Casus Luciferi was the first album of Watain that blew me away. Expect nothing less than eight songs of profound blackness, filled to the brim with evil, cruelty and well, musical talent. All these characteristics show up right from the beginning. The well-chosen opener combines raging aggression and desperate misanthropy. Better still, it does not wait to show the listener the shortest way to the sulphurous, fiery and torrid place called hell. Already the first tones of 'Devil’s Blood' sound excellent, triumphant, dark and promising. They find the perfect balance between spirituality and violence. It is therefore only natural that the typical black metal maniac wants to get more of this sound immediately and Watain do not disappoint their audience. It might be true that some songs have less clear contours than the overwhelming opener. I also realize a marginal lack of individuality. The complex pieces are cut from the same cloth and so they do not differentiate much. All of them spit on conventional patterns and the degree of vehemence remains more or less the same during the entire work, but that’s really no big deal.
On a positive note, the homogeneous approach underlines the holistic vision of the Swedes. This milestone of diabolic art works as a whole and maybe it is no disadvantage that all songs spread similar vibes. Bands like Bolt Thrower have proven that precisely this way of proceeding can result in an album where the whole is more than the sum of its parts. In this respect it is absolutely no problem that a piece like 'Puzzles ov Flesh' does not fully reach the class of the opener. Or – to let the cat out of the bag – of other outstanding monuments like 'From the Pulpits of Abomination'. It is of much higher relevance that the song blends seamlessly with the remaining material.
I have mentioned the complexity of the tracks, but I must add that this feature is not at the expense of their flow. The pitch-black lines do not get hurt by abrupt or overly edgy breaks. Watain’s instinct for conclusive compositions does not leave them in the lurch and it is exciting to see that the enormous effect of their apocalyptic melodies remains untouched by the frequent tempo changes. The excellent steadiness of the material is not weakened by the admirably great number of diverse sections per song – and vice versa. This alone shows the compositional brilliance of Watain; and it does not matter that one can, of course, find trace elements of the two Dissection classics or the early Dark Funeral outputs in their sound. Especially the great harmonies of the 'Black Salvation' remind me of some masterpieces of Lord Ahriman’s (mostly lazy) squadron.
The alarming, evocative guitars at the beginning of 'From the Pulpits of Abomination' leave no doubt that the listener is getting closer to the grand finale which consists of this excellent, high-speed dominated eruption and the equally fascinating title track.
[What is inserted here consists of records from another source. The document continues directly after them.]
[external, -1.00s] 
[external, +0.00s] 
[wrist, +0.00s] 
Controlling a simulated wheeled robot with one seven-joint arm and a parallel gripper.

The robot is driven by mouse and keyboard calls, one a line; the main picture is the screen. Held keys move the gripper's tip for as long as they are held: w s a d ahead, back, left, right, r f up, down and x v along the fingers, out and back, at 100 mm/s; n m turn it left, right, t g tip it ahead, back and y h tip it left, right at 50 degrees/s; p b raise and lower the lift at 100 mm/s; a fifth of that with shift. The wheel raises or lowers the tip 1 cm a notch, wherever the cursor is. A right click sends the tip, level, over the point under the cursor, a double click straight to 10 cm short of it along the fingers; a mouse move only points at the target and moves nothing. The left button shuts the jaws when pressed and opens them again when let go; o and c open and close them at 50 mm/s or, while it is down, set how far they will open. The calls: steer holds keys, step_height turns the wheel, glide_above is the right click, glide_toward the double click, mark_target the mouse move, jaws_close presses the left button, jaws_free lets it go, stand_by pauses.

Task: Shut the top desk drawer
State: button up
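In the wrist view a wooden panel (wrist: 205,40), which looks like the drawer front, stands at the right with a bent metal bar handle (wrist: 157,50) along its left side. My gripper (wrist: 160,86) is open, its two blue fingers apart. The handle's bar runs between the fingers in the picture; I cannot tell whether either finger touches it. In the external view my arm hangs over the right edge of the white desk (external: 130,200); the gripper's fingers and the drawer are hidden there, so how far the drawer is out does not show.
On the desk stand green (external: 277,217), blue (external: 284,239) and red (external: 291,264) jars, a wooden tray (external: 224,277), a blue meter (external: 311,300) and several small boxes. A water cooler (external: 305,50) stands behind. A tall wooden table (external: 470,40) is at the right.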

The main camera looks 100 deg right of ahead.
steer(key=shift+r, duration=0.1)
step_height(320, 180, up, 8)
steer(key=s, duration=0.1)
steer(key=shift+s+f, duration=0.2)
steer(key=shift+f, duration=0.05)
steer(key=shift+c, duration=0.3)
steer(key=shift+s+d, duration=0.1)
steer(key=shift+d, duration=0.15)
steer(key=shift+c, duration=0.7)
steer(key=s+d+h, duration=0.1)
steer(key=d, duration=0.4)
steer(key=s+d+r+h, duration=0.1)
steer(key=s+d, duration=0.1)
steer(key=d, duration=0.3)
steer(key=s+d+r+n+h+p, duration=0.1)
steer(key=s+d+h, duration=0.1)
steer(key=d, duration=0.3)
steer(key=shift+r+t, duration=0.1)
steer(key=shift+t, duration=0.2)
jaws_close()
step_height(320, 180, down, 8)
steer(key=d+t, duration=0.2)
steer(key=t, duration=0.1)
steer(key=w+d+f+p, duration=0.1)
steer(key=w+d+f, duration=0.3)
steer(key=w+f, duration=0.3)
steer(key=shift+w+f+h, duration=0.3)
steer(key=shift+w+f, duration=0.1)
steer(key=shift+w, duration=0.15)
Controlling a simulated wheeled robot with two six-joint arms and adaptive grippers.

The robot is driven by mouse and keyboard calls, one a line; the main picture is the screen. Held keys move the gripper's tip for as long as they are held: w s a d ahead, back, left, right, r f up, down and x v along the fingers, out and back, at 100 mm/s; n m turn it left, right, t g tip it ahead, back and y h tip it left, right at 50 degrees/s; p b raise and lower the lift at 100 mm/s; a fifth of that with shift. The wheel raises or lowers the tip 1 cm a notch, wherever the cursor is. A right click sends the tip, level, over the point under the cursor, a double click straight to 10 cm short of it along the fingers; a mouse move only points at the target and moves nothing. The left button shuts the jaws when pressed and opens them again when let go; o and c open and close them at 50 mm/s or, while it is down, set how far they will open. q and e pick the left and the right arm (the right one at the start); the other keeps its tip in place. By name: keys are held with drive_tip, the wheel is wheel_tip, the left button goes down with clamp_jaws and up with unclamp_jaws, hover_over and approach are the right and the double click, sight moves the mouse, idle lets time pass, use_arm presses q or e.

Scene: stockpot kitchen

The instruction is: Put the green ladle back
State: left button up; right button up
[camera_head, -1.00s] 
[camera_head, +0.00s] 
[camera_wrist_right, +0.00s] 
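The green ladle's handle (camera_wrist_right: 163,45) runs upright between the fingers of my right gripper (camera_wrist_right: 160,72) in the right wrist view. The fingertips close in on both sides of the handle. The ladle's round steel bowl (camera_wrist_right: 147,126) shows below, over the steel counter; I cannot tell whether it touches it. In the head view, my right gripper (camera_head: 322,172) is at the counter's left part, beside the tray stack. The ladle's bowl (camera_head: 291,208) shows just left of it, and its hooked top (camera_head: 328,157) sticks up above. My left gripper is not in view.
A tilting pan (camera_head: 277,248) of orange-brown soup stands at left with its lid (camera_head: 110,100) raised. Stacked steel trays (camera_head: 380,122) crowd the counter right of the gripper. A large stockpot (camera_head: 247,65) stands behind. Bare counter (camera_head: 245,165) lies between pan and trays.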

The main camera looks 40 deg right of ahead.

Although its clocks in at almost nine minutes, it is thrilling and excellent from the beginning to the end. This is not my opinion, this is simply true. Everybody who begs to differ is a miserable liar who deserves to listen to the whole catalogue of Avantasia. At least three times in a row! But aside from draconian punishments for the aforementioned group of disoriented clowns, Casus Luciferi is a very good foundation for having an inspiring black mass and the fact that it benefits from a more or less perfect mix is nothing less but the crown on the terrifying head of Satan. Two outstanding pieces at the beginning, two outstanding pieces at the end and very good stuff in the centre shape a dense, majestic monument that sees no sense in acoustic intermezzos. No doubt, it leaves the serious reviewer no chance to give less than 9. And maybe / probably / surely my reviews cannot be taken seriously, but I also vote for nine points out of ten. Or perhaps 9.2 – this is my honest opinion and it underlines my seriousness.